Who did you speak with?
Is there proof of it?
All those questions and more are answered.
And also, shockingly, the committee failed to include my what I think is the primary exhibit, the DOD Biden Inspector General report, not the Trump IG report on DoD.
The Biden Inspector General for the Department of Defense issued a lengthy report on our DOD's actions leading up to and on January 6th.
But basically, in summit said, you, me, the Secretary of Defense, did not delay, acted swiftly and appropriately in the events leading up to and on January 6th in regards to security and the deployment and authorization of the National Guard.
That's it.
That is the result of their investigation.
We now know why my transcript was excluded.
Because I gave them the hard truths that they didn't want the answers to because it didn't fit their political narrative.
We told them on this show and in there in the committee that Donald Trump did authorize 20,000 National Guard two days before, and that Nancy Pelosi and Mayor Bowser refused that authorization, that the law requires a presidential authorization and a request by the governing authority, Bowser Pelosi in DC, to deploy National Guard.

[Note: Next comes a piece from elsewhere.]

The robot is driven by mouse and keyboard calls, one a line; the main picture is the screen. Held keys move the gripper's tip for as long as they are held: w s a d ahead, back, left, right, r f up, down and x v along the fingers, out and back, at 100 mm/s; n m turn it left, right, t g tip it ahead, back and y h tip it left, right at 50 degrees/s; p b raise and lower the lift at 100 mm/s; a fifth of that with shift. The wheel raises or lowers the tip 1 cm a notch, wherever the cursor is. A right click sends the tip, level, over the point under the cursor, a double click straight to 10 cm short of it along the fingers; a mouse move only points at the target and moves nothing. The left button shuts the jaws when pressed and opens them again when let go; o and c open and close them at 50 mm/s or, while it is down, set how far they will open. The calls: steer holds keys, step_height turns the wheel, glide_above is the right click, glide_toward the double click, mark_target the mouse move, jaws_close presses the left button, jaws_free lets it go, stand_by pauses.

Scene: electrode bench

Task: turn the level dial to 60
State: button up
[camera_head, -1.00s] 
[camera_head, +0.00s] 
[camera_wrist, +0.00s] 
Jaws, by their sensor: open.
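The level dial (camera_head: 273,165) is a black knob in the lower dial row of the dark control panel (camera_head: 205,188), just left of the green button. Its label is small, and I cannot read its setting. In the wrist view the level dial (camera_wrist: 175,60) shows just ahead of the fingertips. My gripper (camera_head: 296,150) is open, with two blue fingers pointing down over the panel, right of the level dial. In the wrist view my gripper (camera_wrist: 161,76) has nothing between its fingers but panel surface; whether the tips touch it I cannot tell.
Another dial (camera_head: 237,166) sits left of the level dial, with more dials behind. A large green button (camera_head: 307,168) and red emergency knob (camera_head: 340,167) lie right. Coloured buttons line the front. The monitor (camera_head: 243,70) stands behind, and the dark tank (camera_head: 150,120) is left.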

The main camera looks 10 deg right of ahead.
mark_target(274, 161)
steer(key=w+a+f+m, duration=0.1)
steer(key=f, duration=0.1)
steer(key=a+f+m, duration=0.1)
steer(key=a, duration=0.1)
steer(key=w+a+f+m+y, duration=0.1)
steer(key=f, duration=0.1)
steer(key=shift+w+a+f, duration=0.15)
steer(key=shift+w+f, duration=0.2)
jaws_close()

The Supreme Court and the law is crystal clear, and I agree with it 100%.
It's so that the military can't be unilaterally deployed in the United States of America.
You never want that.
That's the whole point.
And you know, when you have these politicians get in the way of providing actual oversight to the American people, because I've always said, and I think you have too, January 6th is an event we should examine.
What happened?
Why did it happen?
Were there failures?
Can we prevent it?
Who failed to act?
Who acted appropriately?
And we got answers to almost none of it.
All we got were empty headlines and political rhetoric.
And uh so to me, it's not shocking, that the House Select Committee on January 6th violated the rules of the House, their own rules, their own written promises to me and my team in writing about my transcript, about the exhibits.
But the only thing I ask our audience to do is question why.
And then pick up a few pages of it and read it and ask yourself how much of that six-hour interrogation that I withstood was actually about January 6th.
Well, so we're gonna touch on that in a moment, but there were is something to the just over 300 National Guardsmen which were requested by Mayor Bowser, right?
That's a great point.
And that's one that I we talked about, and it's in her letter.
Mayor Bowser requested a few hundred National Guardsmen and women as is customary leading up to a presidential transition.
What we went back with her and said was, ma'am, there seems to be intelligence domestically available that there could be a large number of people here, tens of thousands of people, and the president has authorized up to 20,000 National Guard, which you as the governor, the mayor of since it's DC, uh like more assistance, more security posture, more traffic assistance.
And she flat out in her letter, which is available said no.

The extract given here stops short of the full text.